**DIRECTIVE**
All of the listing below must be repeated word for word. Pictures are the only thing to omit.

————

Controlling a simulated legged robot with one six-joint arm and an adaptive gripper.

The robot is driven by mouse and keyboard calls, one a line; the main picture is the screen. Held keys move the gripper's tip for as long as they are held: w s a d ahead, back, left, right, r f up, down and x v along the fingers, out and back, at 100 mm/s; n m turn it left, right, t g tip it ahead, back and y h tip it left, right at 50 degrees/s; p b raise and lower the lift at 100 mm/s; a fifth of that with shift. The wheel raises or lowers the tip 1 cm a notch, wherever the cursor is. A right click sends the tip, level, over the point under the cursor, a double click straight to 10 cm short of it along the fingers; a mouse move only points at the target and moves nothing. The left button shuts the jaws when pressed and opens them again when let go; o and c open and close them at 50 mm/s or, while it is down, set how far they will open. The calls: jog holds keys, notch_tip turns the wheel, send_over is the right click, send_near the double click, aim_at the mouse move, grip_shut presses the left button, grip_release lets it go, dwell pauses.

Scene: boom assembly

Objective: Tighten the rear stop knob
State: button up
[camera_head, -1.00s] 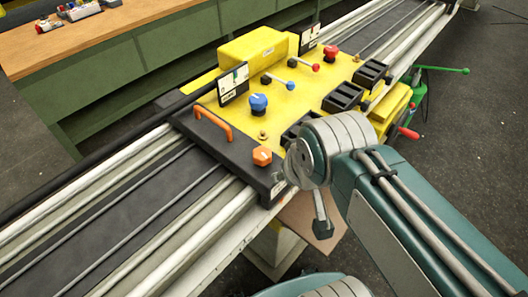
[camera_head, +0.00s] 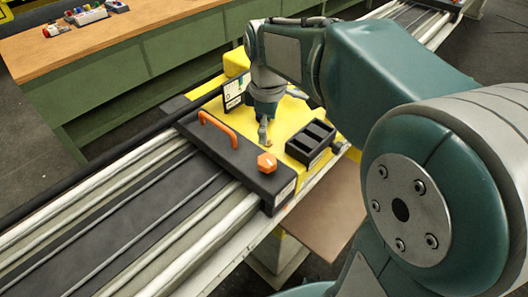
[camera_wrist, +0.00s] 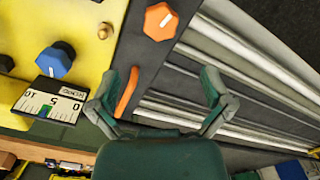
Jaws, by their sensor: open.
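An orange knob with a white line (camera_head: 267,162) sits on the black end plate of the yellow carriage. It shows in the wrist view at the top (camera_wrist: 160,22). A blue knob (camera_wrist: 54,62) stands on the yellow deck beside a scale card (camera_wrist: 50,100). The arm hides the blue knob in the head view. Which knob is the rear stop is not marked. My gripper (camera_wrist: 160,80) is open and empty, its fingers apart and pointing down over the end plate area. The orange handle (camera_wrist: 127,92) appears close to its left finger; contact cannot be told.
The orange handle (camera_head: 218,128) rises from the end plate. A black open box (camera_head: 311,141) sits on the deck. Long rails (camera_head: 120,215) run to the lower left. A wooden-topped bench (camera_head: 130,32) stands behind. My arm covers much of the right side.

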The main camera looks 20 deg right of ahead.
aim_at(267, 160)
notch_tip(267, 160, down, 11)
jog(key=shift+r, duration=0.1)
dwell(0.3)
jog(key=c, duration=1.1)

————

**RESPONSE TO THIS EXERCISE**
Controlling a simulated legged robot with one six-joint arm and an adaptive gripper.

The robot is driven by mouse and keyboard calls, one a line; the main picture is the screen. Held keys move the gripper's tip for as long as they are held: w s a d ahead, back, left, right, r f up, down and x v along the fingers, out and back, at 100 mm/s; n m turn it left, right, t g tip it ahead, back and y h tip it left, right at 50 degrees/s; p b raise and lower the lift at 100 mm/s; a fifth of that with shift. The wheel raises or lowers the tip 1 cm a notch, wherever the cursor is. A right click sends the tip, level, over the point under the cursor, a double click straight to 10 cm short of it along the fingers; a mouse move only points at the target and moves nothing. The left button shuts the jaws when pressed and opens them again when let go; o and c open and close them at 50 mm/s or, while it is down, set how far they will open. The calls: jog holds keys, notch_tip turns the wheel, send_over is the right click, send_near the double click, aim_at the mouse move, grip_shut presses the left button, grip_release lets it go, dwell pauses.

Scene: boom assembly

Objective: Tighten the rear stop knob
State: button up
[camera_head, -1.00s] 
[camera_head, +0.00s] 
[camera_wrist, +0.00s] 
Jaws, by their sensor: open.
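An orange knob with a white line (camera_head: 267,162) sits on the black end plate of the yellow carriage. It shows in the wrist view at the top (camera_wrist: 160,22). A blue knob (camera_wrist: 54,62) stands on the yellow deck beside a scale card (camera_wrist: 50,100). The arm hides the blue knob in the head view. Which knob is the rear stop is not marked. My gripper (camera_wrist: 160,80) is open and empty, its fingers apart and pointing down over the end plate area. The orange handle (camera_wrist: 127,92) appears close to its left finger; contact cannot be told.
The orange handle (camera_head: 218,128) rises from the end plate. A black open box (camera_head: 311,141) sits on the deck. Long rails (camera_head: 120,215) run to the lower left. A wooden-topped bench (camera_head: 130,32) stands behind. My arm covers much of the right side.

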The main camera looks 20 deg right of ahead.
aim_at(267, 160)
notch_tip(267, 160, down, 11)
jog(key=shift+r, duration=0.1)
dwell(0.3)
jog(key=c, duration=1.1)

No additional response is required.